Yes, it happens very often. Even conservative evangelists send me such messages. But, what surprises me is that I am not receiving such messages in the volume I expected they would come. I thought there would be tons and tons of emails with disturbing content, people protesting in front of my house etc. It is quite peaceful now. I get such emails occasionally. As for the themes of my films, Joanna Watson, the older missionary in film, recently mentioned that she is attracted to women and she said the film made her think about herself and their work in Africa. The film made her reconsider their role there. Even other missionaries have approached me to say that the film has encouraged them to reconsider ways of spreading their message. In a way, the film achieved the goal I was hoping to achieve.


What is the current situation in Uganda?

Uganda has a very strong community of activists that have just hindered the adoption of the law in court. The activists filed a lawsuit against the Parliament and the law was abolished in July. They are relentless in their fight which tells us there is hope for that country. They not only led a fight and won, but they also help other activists throughout Africa fight in the countries that adopted the same laws, such as Nigeria and a few other ones. It resembles a domino effect. At the end of my film you can see how missionaries are trained to go to places where white people can’t go. They go to countries like Ethiopia, they go to Muslim communities to convert them. Communities of missionaries are created who are committed to stay. They are Africans and are entitled to be there just as anyone else.

You are currently working on two projects “Traveling While Black“ that presents the difficulties African Americans had while travelling in the period before the civil rights movement appeared in the US, and a film about an autistic child „Life, Animated“. 

„Traveling While Black“ is a multimedia project that involves an exhibition, a game – the game gives you an opportunity to travel like a black person. You travel from point A to point B while there is the police stopping you and mobs trying to lynch you.

We are working on a lot of things at the same time, but “Life, Animated” is almost finalized. We are currently interviewing older musicians whose experiences will be merging with the experiences of young African Americans today. Nowadays, many have experienced the same problems as in the past. Next thing is the Government who says that basically there is no longer such thing as privacy. They can do whatever they want and not provide any justification for their actions.

How did you get the idea for “Life, Animated”?

I first heard about the story through the book that Suskind, the father of the child, wrote. It’s about his autistic son Owen who could not speak, but memorized dozens of Disney films and began to express his emotions of love, sadness, happiness and pain through the dialogues of the animated characters. His parents were forced to dress up like cartoon characters to be able to communicate with him through dialogues and songs from the films. For the purposes of the film “Disney” gave permission to use all of their films, and it is scheduled to be released in 2016.roger_ross11_balkon3

During Macedonian Week programme at Starigrad, Paklenica Film Festival you had the opportunity to see the documentary about Shutka Roma Rap band. What are your impressions?
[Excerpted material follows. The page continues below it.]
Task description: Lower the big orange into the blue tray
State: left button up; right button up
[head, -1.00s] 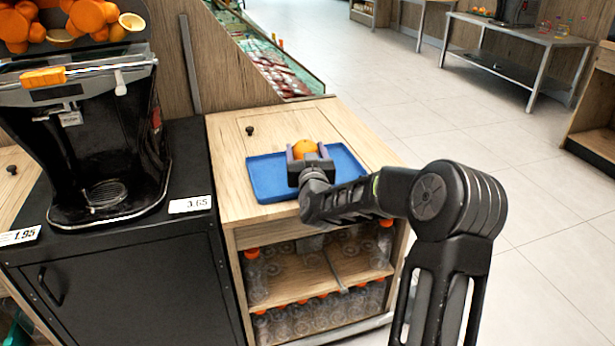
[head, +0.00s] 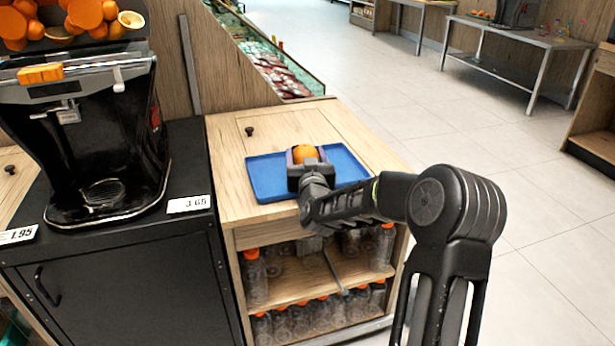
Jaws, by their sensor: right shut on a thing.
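The blue tray (head: 266,178) lies on the wooden cabinet top in the head view. The big orange (head: 305,152) is between the fingers of my right gripper (head: 304,157), over the middle of the tray. My right gripper is shut on the orange. The gripper and wrist hide the orange's underside, so I cannot tell whether it touches the tray floor. My left gripper is not in view.
A black juicer (head: 92,130) stands on the black cabinet to the left. The wooden cabinet top (head: 232,195) is clear around the tray. Bottles with orange caps (head: 254,278) stand on the shelves below. A wooden panel rises behind.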

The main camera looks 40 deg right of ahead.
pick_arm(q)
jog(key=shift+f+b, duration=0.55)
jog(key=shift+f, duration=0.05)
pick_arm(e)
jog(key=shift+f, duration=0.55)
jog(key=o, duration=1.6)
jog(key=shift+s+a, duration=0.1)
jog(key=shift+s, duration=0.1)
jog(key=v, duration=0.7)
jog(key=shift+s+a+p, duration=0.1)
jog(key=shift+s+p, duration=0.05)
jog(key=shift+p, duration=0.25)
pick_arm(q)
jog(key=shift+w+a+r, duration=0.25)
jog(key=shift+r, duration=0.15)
I think this is exactly the type of documentary films that should be made in Macedonia. As I said earlier, the purpose of documentaries is to open your eyes, to inform you about something you did not know existed and I think the advantage of this documentary is its view of the world which is not accessible for most people. I think it is fascinating not only for the Macedonians, but for people like me from the United States. I think it is a wonderful film, amusing and funny, and it shows things that people are not aware they really exist. I think this film should be screened at festivals round the world and I’m sure people will love it.

When it comes to issues related to human rights, the rights of Roma people is a big issue around the world. In the United States there is a large charity which recently hired a prominent activist to promote the rights of Roma people. The organization received a high recognition for its activities related to this problem. Here we have a community that is so marginalized. Even in the United States Roma people are met with prejudice. We have seen many documentaries about marginalized communities, such as ghettos of African Americans, Latinos and Native Americans. It is very important that you make these films so that the talent of these people becomes evident and thus the whole world can enjoy their talent.